STORED DATA:
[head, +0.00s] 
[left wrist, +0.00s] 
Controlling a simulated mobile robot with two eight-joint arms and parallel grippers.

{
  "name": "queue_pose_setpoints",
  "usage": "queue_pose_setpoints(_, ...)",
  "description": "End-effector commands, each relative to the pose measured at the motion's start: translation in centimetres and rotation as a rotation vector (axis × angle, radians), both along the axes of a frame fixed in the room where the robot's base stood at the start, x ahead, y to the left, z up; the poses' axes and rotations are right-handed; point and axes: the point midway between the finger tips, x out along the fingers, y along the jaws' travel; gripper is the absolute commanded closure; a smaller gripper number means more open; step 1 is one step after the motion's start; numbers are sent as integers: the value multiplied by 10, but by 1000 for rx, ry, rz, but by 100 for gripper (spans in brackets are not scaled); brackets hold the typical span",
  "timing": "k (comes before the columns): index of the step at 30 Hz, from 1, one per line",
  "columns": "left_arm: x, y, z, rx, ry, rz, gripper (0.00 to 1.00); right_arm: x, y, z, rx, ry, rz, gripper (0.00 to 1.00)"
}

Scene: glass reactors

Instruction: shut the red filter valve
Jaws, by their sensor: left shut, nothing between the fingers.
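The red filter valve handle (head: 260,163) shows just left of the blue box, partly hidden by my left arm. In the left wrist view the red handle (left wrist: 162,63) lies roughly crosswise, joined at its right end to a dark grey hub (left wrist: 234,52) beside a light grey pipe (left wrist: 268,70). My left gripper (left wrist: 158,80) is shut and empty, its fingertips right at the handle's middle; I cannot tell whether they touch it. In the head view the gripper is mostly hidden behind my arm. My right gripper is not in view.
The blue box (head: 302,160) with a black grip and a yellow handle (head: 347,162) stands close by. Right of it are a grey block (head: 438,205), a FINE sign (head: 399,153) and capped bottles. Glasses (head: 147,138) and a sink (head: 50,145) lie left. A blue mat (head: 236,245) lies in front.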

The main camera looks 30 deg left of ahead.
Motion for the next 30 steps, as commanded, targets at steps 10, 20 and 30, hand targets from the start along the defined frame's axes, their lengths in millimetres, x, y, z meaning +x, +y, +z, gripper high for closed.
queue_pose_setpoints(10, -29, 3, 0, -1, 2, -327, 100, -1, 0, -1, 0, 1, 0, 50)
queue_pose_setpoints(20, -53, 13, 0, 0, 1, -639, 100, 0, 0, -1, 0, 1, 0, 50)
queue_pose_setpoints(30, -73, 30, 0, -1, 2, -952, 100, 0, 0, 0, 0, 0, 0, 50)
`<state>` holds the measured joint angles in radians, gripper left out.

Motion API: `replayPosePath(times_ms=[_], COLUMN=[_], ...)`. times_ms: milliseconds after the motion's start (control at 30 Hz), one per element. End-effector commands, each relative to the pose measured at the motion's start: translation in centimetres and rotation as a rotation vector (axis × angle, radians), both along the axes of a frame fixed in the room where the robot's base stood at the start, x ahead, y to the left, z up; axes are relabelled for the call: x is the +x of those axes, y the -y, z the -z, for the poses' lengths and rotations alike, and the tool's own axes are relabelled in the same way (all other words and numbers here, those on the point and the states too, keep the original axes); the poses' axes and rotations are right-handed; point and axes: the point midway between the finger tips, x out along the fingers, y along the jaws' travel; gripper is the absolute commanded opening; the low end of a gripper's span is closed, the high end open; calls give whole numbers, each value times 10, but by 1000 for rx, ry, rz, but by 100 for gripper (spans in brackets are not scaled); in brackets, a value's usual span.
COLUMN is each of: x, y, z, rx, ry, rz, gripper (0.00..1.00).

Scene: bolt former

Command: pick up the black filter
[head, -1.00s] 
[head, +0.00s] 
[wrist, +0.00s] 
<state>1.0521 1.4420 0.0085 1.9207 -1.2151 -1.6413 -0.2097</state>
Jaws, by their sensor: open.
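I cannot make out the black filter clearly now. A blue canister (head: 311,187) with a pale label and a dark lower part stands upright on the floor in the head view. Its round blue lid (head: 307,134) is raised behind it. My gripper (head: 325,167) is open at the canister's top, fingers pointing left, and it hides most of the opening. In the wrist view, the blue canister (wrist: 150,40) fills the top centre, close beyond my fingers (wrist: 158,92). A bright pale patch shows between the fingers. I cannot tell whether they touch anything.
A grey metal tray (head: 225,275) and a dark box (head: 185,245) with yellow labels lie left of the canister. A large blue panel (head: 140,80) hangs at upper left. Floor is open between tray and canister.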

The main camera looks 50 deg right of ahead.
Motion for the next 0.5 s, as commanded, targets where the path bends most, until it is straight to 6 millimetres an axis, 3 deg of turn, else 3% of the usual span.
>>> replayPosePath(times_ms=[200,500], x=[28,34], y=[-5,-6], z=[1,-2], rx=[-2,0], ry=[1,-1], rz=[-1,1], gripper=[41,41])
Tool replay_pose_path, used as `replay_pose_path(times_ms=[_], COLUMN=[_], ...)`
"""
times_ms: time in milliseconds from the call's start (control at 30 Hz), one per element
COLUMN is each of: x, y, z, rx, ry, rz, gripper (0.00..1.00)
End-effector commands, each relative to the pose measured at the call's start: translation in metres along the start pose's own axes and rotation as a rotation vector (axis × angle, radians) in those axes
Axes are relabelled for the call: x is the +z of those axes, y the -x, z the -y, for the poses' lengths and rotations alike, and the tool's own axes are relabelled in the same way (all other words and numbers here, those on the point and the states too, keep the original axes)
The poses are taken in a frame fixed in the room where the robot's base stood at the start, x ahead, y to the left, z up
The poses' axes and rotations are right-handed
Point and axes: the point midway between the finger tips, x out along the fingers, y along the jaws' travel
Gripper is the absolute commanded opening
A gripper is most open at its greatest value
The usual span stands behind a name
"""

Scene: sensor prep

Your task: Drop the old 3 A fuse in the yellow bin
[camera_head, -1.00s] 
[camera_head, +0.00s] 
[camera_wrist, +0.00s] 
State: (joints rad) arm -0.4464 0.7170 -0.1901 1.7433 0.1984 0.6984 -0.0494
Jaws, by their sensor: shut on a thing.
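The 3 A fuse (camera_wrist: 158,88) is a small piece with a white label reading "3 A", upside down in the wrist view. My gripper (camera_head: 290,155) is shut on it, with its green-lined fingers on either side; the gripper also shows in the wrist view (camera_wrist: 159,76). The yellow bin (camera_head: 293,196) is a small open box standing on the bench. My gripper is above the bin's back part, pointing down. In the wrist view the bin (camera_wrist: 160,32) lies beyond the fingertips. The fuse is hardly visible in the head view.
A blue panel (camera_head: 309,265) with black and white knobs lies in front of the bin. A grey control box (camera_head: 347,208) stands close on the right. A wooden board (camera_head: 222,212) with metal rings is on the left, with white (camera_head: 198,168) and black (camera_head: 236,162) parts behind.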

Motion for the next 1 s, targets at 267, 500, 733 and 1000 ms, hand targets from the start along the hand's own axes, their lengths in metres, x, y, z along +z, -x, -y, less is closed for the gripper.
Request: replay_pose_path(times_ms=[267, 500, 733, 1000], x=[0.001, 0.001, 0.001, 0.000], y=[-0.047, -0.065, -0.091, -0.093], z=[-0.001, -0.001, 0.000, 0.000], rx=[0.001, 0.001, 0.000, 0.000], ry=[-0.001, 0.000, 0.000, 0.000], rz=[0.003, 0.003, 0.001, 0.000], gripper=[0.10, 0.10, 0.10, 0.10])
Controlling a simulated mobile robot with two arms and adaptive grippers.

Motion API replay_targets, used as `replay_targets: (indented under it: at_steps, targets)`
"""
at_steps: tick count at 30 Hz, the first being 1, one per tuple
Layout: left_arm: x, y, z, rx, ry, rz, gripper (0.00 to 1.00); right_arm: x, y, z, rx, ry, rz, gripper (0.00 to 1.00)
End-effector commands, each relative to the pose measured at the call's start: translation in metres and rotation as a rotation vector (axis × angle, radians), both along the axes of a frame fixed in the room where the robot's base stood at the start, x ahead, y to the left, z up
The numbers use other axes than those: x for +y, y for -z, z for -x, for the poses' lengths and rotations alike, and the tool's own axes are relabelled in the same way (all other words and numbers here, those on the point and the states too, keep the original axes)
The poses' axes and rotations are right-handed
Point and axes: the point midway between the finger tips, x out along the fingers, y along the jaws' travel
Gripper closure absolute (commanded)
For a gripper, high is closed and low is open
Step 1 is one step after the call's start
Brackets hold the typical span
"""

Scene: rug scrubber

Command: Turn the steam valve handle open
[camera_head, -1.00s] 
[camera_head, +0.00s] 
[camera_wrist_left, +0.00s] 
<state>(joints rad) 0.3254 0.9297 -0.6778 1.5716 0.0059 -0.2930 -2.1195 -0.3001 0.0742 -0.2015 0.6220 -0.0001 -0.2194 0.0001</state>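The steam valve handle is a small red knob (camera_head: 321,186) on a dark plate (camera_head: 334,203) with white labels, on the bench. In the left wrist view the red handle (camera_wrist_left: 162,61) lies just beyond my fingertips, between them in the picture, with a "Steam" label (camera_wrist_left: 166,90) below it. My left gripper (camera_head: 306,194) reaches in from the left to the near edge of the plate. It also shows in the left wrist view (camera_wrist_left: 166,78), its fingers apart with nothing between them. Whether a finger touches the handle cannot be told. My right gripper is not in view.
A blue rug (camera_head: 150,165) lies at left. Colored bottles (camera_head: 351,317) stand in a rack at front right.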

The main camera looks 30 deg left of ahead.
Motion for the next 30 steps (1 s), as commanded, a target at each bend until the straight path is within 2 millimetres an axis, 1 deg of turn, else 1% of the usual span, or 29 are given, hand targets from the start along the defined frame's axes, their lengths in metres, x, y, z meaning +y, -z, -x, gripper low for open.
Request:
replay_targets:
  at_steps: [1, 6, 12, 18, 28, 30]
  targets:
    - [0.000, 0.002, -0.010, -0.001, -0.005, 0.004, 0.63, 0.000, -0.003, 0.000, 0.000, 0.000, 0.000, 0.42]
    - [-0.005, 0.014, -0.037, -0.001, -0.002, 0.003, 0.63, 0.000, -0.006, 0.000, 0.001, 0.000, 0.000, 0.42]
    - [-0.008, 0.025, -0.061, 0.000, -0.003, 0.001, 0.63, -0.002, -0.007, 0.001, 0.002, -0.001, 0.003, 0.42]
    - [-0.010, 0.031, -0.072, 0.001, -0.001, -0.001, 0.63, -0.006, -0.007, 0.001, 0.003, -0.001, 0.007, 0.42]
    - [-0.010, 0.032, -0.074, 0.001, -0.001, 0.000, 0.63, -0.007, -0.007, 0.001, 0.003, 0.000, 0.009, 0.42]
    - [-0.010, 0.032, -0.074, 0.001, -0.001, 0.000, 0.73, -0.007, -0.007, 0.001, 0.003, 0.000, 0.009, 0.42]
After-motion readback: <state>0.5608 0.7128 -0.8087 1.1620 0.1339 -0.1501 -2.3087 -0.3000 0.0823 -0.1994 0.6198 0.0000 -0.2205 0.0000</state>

EXERCISE TASK: Report the number of lines in the listing above that include the word "simulated", and nothing else.

OUTPUT FOR THIS EXERCISE: 2